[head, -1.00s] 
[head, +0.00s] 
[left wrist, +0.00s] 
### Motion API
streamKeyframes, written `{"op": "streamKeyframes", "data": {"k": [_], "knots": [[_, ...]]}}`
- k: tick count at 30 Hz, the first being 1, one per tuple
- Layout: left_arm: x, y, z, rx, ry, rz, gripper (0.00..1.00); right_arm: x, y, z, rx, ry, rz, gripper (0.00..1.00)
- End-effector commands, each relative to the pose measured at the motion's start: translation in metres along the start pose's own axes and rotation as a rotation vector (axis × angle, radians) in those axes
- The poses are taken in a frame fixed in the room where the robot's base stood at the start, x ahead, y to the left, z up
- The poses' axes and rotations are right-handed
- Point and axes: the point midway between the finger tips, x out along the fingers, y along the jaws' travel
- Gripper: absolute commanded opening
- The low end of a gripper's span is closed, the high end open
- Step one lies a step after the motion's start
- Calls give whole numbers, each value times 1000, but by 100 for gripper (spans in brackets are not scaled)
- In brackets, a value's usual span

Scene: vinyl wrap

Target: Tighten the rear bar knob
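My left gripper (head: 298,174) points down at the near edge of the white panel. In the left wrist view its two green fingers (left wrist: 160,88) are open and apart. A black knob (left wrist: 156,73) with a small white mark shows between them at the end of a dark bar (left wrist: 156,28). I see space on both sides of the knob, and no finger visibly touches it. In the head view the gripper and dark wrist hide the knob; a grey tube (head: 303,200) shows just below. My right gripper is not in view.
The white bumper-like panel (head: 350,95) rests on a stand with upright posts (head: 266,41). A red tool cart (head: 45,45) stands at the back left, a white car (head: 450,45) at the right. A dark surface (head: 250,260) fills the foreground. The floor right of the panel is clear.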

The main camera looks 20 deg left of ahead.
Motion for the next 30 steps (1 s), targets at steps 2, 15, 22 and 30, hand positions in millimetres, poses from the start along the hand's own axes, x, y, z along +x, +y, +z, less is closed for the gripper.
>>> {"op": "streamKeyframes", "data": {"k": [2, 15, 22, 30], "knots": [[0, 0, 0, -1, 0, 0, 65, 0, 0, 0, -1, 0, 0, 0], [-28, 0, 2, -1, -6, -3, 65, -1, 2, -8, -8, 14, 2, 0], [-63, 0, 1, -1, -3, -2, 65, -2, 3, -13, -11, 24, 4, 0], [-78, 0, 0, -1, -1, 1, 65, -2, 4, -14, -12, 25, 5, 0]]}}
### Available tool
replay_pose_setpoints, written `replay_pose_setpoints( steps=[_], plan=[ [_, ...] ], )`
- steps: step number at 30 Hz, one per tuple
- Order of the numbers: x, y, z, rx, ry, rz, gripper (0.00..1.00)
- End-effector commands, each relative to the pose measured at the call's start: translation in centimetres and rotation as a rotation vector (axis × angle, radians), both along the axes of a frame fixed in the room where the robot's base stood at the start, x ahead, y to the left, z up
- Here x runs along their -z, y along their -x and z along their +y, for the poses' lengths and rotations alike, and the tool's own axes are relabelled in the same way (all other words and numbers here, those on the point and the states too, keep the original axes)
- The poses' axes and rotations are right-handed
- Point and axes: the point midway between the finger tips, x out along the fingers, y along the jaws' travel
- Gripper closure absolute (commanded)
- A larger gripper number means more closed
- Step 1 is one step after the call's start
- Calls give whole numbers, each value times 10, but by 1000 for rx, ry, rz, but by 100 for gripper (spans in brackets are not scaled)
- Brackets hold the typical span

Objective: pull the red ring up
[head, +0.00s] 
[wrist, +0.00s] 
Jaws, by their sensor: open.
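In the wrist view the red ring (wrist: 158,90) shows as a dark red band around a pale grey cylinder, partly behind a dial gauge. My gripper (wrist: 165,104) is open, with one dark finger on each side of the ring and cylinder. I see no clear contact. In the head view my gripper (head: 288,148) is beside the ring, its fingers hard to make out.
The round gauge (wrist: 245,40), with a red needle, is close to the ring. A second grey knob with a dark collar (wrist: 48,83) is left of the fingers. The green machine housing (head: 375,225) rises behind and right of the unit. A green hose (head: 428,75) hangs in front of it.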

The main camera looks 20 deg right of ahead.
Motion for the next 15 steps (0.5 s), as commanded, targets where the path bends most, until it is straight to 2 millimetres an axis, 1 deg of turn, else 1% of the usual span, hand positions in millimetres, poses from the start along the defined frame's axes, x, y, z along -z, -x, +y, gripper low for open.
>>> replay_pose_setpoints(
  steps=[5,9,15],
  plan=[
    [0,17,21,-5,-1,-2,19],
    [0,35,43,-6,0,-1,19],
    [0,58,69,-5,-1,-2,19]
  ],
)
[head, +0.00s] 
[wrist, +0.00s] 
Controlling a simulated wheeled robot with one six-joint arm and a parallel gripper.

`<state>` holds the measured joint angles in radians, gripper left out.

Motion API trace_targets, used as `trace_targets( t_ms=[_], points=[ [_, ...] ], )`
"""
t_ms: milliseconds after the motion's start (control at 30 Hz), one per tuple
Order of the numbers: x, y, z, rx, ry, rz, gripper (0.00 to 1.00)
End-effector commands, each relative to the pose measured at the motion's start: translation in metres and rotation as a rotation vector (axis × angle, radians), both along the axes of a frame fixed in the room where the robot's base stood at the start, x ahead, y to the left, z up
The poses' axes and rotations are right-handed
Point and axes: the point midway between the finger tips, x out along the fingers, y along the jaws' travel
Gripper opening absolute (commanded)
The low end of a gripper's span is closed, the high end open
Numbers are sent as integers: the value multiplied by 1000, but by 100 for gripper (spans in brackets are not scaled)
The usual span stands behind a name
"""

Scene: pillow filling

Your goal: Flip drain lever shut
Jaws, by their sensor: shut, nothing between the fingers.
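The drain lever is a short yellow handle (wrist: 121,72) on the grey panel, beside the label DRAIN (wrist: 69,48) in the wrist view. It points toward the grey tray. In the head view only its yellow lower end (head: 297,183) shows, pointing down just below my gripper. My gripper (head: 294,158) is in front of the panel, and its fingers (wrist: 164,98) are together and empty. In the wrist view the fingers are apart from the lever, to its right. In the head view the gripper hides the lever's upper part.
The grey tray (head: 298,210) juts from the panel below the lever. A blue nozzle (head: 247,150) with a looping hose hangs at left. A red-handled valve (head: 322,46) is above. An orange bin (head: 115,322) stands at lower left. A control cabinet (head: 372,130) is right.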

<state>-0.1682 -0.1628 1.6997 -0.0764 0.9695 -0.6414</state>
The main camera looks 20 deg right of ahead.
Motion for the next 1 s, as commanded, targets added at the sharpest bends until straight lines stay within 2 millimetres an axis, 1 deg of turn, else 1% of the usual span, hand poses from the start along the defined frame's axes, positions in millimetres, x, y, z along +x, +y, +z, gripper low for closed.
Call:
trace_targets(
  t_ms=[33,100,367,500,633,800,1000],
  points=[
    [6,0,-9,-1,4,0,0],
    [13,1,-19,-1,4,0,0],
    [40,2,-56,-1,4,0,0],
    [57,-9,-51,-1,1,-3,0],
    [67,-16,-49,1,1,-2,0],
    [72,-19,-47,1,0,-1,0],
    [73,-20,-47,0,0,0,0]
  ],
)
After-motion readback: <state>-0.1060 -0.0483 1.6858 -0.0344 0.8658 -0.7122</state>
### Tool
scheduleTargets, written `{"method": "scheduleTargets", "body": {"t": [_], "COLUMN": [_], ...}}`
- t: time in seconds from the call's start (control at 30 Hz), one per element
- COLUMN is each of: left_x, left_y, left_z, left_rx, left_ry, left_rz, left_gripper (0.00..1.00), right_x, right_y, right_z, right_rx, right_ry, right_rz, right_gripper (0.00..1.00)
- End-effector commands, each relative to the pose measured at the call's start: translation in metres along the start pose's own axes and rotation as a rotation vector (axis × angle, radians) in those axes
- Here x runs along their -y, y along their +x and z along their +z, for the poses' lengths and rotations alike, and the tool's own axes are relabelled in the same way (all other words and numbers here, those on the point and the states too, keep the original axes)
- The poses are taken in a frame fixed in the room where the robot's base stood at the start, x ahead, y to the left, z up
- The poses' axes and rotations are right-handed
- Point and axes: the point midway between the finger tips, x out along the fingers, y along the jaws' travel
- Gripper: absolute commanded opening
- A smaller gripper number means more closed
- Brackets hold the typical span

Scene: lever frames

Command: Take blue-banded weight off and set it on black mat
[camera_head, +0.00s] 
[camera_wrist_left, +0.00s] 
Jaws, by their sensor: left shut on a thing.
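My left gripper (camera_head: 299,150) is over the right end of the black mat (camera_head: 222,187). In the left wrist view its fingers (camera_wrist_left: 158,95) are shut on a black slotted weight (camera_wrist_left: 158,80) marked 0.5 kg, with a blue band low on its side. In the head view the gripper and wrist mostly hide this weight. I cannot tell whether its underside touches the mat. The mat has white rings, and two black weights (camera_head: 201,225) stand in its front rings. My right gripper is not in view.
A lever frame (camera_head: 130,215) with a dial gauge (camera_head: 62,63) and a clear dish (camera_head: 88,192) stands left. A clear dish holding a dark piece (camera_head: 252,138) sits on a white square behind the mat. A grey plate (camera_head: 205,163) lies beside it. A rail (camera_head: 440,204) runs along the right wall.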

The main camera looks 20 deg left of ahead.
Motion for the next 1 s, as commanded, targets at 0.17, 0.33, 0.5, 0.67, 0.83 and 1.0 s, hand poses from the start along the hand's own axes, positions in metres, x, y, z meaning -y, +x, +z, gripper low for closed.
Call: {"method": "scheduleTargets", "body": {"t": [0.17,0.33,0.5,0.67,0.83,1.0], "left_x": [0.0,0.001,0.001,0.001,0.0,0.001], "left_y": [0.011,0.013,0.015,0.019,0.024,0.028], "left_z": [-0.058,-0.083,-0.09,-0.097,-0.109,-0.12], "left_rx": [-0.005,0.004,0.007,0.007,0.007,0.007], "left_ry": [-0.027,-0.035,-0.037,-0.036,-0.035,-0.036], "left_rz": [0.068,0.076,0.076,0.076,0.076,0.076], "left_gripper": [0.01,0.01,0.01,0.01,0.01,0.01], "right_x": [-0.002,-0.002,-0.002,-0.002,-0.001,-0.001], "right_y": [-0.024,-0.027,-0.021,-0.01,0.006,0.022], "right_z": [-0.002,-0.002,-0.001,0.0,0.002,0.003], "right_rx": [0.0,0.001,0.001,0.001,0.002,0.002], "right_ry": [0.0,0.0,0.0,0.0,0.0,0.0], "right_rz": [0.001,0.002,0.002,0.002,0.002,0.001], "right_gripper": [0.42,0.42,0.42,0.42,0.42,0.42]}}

▸ Challenge: Word for word, reproduce the listing above from its start up to and including the line that has "- Layout: left_arm: x, y, z, rx, ry, rz, gripper". Give only those lines.

▸ Answer to the problem:
[head, -1.00s] 
[head, +0.00s] 
[left wrist, +0.00s] 
### Motion API
streamKeyframes, written `{"op": "streamKeyframes", "data": {"k": [_], "knots": [[_, ...]]}}`
- k: tick count at 30 Hz, the first being 1, one per tuple
- Layout: left_arm: x, y, z, rx, ry, rz, gripper (0.00..1.00); right_arm: x, y, z, rx, ry, rz, gripper (0.00..1.00)

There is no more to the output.